Mornings can be a stressful time of day – sleeping in, getting ready, rushing around trying to make sure you don’t leave anything behind. Then comes the added stress of sitting traffic, hoping you manage to make it on time. The same applies to the school run, except you are now responsible for more than just yourself. According to a recent survey, 77% of parents describe the school run as more stressful than work or grocery shopping, and 80% confessed to losing their temper with their children on the drive to school.

 

One in five cars on the road during the morning peak are doing the school run. This is no surprise – in 2014, nearly half (44%) of primary school children travelled to school via a car. However, this could be about to change. Following recent reports about the UK’s attempt to reduce air pollution from fossil fuels, by banning the sale of diesel and petrol cars by 2040, parents who drive the school run could be fined up to £130 under a new pilot scheme. The scheme aims to improve road safety and crack down on air pollution.

 

With parents admitting the school run routine is stressful and chaos, surely there is a simpler alternative to complete the school run. Here at Motorparks, we strive for a better motoring experience. As September approaches, it’s almost time to start another school year and for the daily school runs to resume.

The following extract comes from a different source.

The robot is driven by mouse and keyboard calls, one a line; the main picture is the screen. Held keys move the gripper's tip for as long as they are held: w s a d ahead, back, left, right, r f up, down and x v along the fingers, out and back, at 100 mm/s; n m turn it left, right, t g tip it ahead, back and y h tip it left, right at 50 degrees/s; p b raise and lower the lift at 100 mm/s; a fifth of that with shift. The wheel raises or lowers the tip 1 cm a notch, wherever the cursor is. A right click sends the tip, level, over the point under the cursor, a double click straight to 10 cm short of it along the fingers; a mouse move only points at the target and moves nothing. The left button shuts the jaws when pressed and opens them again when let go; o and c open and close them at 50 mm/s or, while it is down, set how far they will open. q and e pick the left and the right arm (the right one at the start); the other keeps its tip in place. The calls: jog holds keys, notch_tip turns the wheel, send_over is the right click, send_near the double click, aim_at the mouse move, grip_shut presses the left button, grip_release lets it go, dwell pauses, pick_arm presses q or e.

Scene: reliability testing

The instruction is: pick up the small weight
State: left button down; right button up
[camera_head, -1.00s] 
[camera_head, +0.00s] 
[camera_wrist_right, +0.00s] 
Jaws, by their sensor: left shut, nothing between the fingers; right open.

Therefore, this guide will outline how you can do the daily school run with ease.

 

drive kids to school
Keep stress to a minimum

Plan ahead! It might sound obvious, but organisation is key. Planning everything the evening before will save you a lot of time and stress in the morning. Lunches, PE kits and uniforms – set them out, prepare them and pack them on an evening. This will help your morning run smoothly without any blips. If possible, try and leave five minutes early as well to get a head start in the morning traffic.

 

When you’re in the car, keep spirits high. Don’t let whatever happened before you left the house get under your skin – losing your temper with your children before they go to school will leave things on bad terms for the full day.

 

The best cars for the school run

 

To make the school run a comfortable drive, Motorparks recommend a few models which particularly stand out as ‘family cars’ that are perfect for the school run. From the Ford S-Max to the VW Golf estate, packing size into a road-friendly car will ensure you have enough room for the whole family. However, you don’t need a big car for the school run – the new Ford Fiesta is ample size to take the kids to school. Available with five doors and a substantial boot, there’s room for you and the kids plus their PE kits, football boots, lunch boxes and homework bags.

 

Alternatives

With a new scheme set to be put in place for school run drivers, you could also consider travel alternatives for the school run. 80% of seven and eight year olds walked to and from school alone or with a friend in the early 1970s – however, two decades later, this figure has decreased to 10% of children walking to school, most of whom are now accompanied by their parent or guardian. With 28% of children under the age of 16 now classed as overweight, encouraging your children to walk to school is a good start.

 

Currently, only 4% of children are cycling to school. This small percentage is a result of parents not allowing their children to cycle on the roads, with traffic danger being a parent’s main concern. However, cycling to school helps children to develop road safety and independence.

 

 

The school run doesn’t need to be stressful – the key to a smooth school run is organisation. Prepare as much as possible the evening before so that you aren’t running around on a morning. With careful organisation, you’ll be able to leave on time or early to make the morning traffic more like a walk in the park.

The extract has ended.